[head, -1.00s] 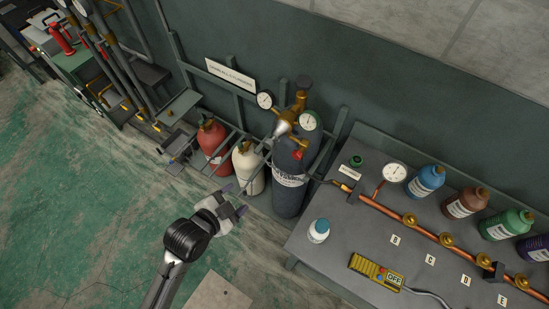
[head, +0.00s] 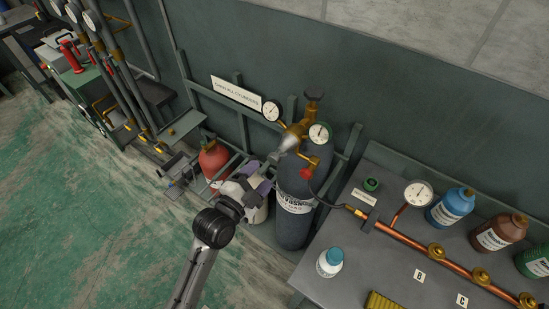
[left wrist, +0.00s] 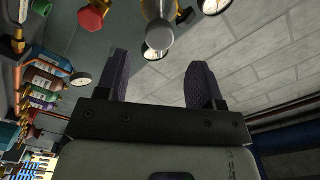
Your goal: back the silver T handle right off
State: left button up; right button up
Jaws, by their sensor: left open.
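The silver T handle (head: 289,143) sticks out from the front of the brass regulator (head: 302,129) on top of the dark grey cylinder (head: 291,180). In the left wrist view the silver handle (left wrist: 160,36) points toward the camera, at the upper middle, beyond the fingertips. My left gripper (head: 261,176) is open and empty, below and left of the handle in the head view, apart from it. Its two dark ridged fingers (left wrist: 157,70) are spread in the left wrist view. My right gripper is in neither view.
Gauges (head: 271,111) (head: 319,134) flank the regulator. A red knob (head: 306,173) sits below it, with a black hose toward the bench. The bench (head: 330,290) is on the right.

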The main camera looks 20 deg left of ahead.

^^^^^^^^

* WHAT YOU NEED TO DO: Please extract exactly the lines of the data, from the first through the line containing "State: left button up; right button up", and add no pictures to the copy.

* EXERCISE RESPONSE:
[head, -1.00s] 
[head, +0.00s] 
[left wrist, +0.00s] 
Your goal: back the silver T handle right off
State: left button up; right button up

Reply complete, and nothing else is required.